Soil Machine Dynamics Lab Solves Problems in Outer Space and Iowa Fields

From the surface of the moon to the fields of Iowa, the Soil Machine Dynamics Laboratory at Iowa State University applies innovative science to solve problems. 

Laboratory Director Mehari Tekeste, associate professor of agricultural and biosystems engineering, works closely with students, industry and government agencies to better understand interactions between machinery and soil resources. Any given day, that can include wear-testing equipment design and research for space excavation missions or researching levels of soil compaction to expect from agricultural tires. 

Harvesting water from the moon

If the U.S. National Aeronautics and Space Administration finalizes plans to harvest water from the moon, they will likely rely on approaches for calculations of ground engaging tools research from the SMDL. The recent NASA-funded study predicted wear rates for a chisel to harvest water trapped in icy regoliths (layers of unconsolidated rocky material covering bedrock). The project was led by Zamir Syed, with the California company Singularity Solutions, one of Tekeste’s first graduate students, in collaboration with Tekeste and Paul Schafbuch, professor of mechanical engineering at Iowa State.  

A bin of unique soil that Tekeste’s team developed helped simulate characteristics of the moon’s surface conditions.

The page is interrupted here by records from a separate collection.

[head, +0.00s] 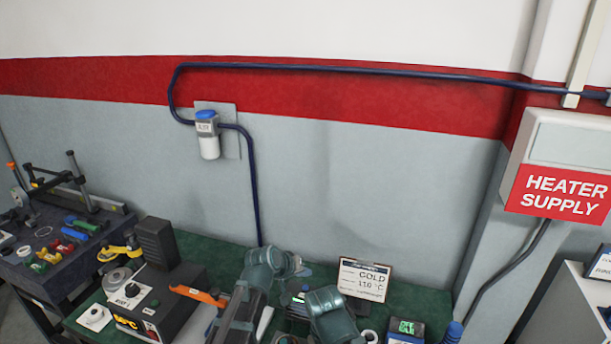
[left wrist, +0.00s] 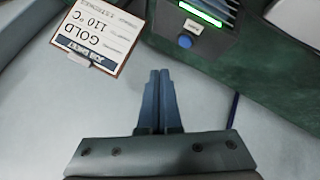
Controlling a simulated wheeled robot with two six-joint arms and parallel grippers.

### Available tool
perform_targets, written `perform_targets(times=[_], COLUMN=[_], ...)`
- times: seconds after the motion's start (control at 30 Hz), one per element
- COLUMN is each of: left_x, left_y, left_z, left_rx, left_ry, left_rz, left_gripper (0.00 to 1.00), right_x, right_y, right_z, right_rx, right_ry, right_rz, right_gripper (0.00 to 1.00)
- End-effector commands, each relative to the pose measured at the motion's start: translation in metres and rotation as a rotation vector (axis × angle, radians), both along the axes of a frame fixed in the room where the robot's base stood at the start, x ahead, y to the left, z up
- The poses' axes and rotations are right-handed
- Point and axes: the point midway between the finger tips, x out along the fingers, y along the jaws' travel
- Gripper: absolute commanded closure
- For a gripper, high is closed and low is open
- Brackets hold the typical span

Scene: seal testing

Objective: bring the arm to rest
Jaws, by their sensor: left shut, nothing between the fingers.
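My left arm (head: 327,310) reaches in from the bottom middle of the head view, over the green bench. I cannot make out its fingertips clearly there. In the left wrist view my left gripper (left wrist: 160,76) is shut, its two dark blue fingers side by side with nothing between them. The fingers point toward the gap between a card and a dark device, apart from both in the picture. My right gripper is in neither view.
The card (left wrist: 97,32) and a device with a blue knob (left wrist: 185,42) show in the wrist view.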

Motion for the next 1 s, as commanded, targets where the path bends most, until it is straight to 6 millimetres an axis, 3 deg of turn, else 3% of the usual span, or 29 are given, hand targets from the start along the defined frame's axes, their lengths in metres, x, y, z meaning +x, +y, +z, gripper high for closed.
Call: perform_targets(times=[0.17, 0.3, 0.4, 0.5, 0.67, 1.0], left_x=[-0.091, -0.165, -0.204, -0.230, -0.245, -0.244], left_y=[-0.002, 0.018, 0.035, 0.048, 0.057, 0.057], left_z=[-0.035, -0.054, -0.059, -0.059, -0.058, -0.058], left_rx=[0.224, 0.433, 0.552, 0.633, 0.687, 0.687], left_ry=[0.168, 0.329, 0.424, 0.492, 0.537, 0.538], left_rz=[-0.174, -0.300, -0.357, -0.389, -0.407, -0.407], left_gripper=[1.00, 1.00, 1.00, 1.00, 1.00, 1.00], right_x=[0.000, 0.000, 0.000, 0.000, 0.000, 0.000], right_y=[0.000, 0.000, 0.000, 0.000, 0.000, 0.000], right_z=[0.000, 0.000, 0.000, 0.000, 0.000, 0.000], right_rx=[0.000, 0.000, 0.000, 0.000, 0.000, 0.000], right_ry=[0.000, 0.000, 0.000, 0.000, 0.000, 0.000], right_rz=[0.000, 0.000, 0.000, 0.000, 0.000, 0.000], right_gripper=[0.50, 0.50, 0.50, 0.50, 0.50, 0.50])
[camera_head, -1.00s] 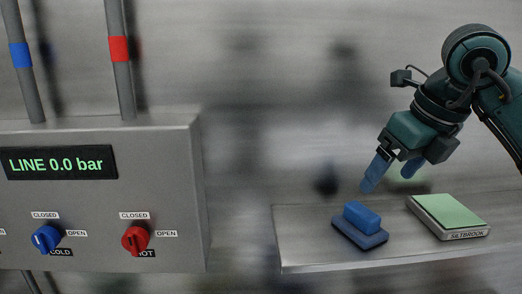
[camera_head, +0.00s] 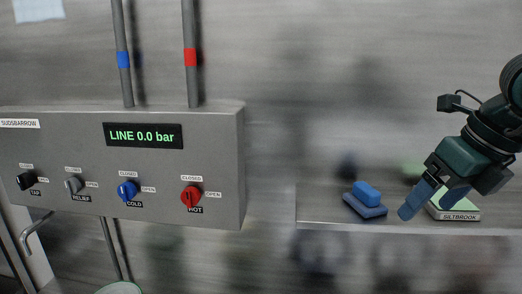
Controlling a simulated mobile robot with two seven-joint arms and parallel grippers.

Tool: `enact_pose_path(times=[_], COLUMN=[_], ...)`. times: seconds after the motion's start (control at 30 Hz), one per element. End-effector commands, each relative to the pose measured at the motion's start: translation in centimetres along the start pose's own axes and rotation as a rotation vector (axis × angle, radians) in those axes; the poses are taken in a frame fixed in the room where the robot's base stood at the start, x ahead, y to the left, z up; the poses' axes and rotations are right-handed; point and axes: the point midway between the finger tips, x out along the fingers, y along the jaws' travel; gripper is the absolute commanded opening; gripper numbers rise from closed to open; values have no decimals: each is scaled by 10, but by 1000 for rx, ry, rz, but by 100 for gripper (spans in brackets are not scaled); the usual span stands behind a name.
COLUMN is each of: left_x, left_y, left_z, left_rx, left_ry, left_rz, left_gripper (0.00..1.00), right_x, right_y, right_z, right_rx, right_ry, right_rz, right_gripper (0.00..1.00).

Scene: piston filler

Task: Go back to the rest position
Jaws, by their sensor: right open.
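My right gripper (camera_head: 430,200) shows at the right edge, its arm coming in from the right. Its two blue fingers are apart with nothing between them. In the picture it overlaps the green-topped block marked SILTBROOK (camera_head: 460,213) and hides part of it. I cannot tell how far it is from the shelf (camera_head: 330,219). A blue block on a darker blue base (camera_head: 366,195) stands on the shelf, left of the gripper and apart from it. My left gripper is not in view.
A grey panel (camera_head: 225,170) on the left reads LINE 0.0 bar. It carries black (camera_head: 26,181), grey (camera_head: 73,184), blue COLD (camera_head: 127,191) and red HOT (camera_head: 191,197) knobs. Two pipes rise from its top. Free room lies between panel and shelf.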

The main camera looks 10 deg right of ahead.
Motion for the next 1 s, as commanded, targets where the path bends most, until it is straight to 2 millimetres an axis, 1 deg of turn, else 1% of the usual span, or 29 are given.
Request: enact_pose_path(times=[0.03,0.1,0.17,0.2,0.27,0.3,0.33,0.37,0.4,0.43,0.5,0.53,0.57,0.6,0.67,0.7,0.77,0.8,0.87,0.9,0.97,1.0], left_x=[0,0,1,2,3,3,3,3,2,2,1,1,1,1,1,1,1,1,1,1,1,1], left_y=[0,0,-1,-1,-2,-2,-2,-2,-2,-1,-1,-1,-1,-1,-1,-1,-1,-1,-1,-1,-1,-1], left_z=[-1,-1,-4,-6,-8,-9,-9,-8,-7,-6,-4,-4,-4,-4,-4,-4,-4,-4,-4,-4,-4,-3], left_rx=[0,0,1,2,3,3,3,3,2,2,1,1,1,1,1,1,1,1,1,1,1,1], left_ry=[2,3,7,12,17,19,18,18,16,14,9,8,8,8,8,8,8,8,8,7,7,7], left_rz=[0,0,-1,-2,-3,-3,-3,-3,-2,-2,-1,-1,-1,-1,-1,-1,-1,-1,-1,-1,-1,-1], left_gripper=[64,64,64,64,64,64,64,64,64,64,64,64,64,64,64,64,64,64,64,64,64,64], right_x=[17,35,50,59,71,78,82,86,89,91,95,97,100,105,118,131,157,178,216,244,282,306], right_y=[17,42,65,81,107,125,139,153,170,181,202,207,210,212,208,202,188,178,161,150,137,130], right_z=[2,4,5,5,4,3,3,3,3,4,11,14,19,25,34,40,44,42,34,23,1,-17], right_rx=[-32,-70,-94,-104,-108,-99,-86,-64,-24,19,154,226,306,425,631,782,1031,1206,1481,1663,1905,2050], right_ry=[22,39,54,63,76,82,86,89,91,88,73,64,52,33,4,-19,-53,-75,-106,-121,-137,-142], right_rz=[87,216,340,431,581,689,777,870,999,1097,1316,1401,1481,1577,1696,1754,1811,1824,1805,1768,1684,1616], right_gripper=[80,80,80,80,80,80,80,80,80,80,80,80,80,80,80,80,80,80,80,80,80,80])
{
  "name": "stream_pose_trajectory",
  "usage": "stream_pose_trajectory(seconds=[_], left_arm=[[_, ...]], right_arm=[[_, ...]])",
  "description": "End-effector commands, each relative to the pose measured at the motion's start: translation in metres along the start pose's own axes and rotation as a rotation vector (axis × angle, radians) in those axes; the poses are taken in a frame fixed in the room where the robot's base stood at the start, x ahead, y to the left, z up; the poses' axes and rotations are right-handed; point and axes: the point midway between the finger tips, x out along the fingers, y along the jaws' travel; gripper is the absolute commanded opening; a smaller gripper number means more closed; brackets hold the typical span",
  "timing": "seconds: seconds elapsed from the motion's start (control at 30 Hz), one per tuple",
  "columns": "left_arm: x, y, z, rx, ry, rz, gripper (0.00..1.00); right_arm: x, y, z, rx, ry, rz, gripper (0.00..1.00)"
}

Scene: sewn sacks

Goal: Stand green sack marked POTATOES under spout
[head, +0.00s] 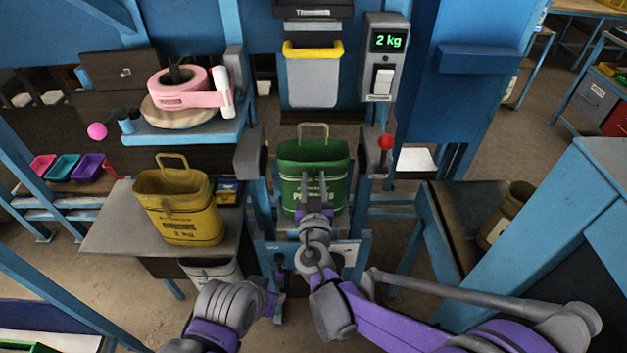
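The green sack (336,160) with a white printed label, partly hidden, stands upright in the blue filling frame, its tan handle loop up. Its top lies below the grey spout (313,82) with the yellow bar. My right gripper (315,178) is in front of the sack's front face, over the label. Its two fingers point up at the sack with a gap between them; I cannot tell whether they touch it. My left gripper (281,268) is low, left of the frame's front; its fingers are too small and dark to read.
A yellow sack (181,205) stands on the grey table (108,232) at left. A display reading 2 kg (388,41) is right of the spout, with a red-knobbed lever (385,142) below. A brown container (506,215) stands on the right bench.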

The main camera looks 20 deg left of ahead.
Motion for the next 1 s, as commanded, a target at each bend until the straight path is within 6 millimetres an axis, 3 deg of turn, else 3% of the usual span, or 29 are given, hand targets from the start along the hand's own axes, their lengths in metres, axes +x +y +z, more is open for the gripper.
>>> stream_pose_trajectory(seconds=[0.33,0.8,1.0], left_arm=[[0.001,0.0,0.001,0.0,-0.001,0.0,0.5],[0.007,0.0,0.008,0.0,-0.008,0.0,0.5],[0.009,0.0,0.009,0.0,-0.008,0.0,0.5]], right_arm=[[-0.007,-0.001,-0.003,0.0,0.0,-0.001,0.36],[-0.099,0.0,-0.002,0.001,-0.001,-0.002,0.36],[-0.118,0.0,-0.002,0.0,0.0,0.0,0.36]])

Their modeling challenges included that the chisel tool needed to work in a vacuum and under extreme temperature fluctuations. Data from the tests helped validate modeling to predict how the tool would wear, how long it could be expected to operate and how many of the tools would be needed. Their results were highlighted in a recent issue of Earth and Space on Engineering for Extreme Environments. 

“That was a fascinating project,” Tekeste said. “It was also exciting to work on solving a big challenge like this with a former student, whose company landed the grant.” 

Currently, Tekeste is part of a multi-institutional group reviewing specs of mobility studies on extreme deformable surfaces for a new autonomous vehicle that is part of NASA’s Artemis mission for Mars exploration.

Studying soil compaction in Iowa

Closer to home, projects have focused on precision tillage and soil compaction, two faces of soil-machine systems for Iowa agriculture. These include gauging the benefits of inflation and deflation flexible agricultural tires on soil compaction and crop yield and studying the impacts of soil compaction caused by pipeline-related construction equipment in Iowa fields. A recent SMDL study showed that farm cultivator sweep wear was significantly better for a new edge-hardened sweep, compared to the standard sweeps farmers have been using. The lab’s modeling also predicted using the optimized sweeps would result in yield improvements from precision seed-bed establishment. Tekeste now has three grants from different companies to perform similar farm equipment testing on soft soil conditions. 

“Primarily, we serve as an independent testing center that provides scientific data to develop and validate predictive models for decision-making within the grower-machinery equipment manufacture chain,” Tekeste said. 

“It was a bright new day when Dr. Tekeste arrived on campus in 2015 to revitalize the area of soil dynamics that was once a prominent area of research at Iowa State,” according to alumnus Robert Schafer, now retired from USDA ARS. His remarks came during a symposium Tekeste coordinated in May on terramechanics in agricultural soil-vehicle systems. Schafer credited Tekeste with carrying on a legacy of innovative agricultural engineering faculty who led work in the 1950s to improve machine design by better understanding soil-machine behavior.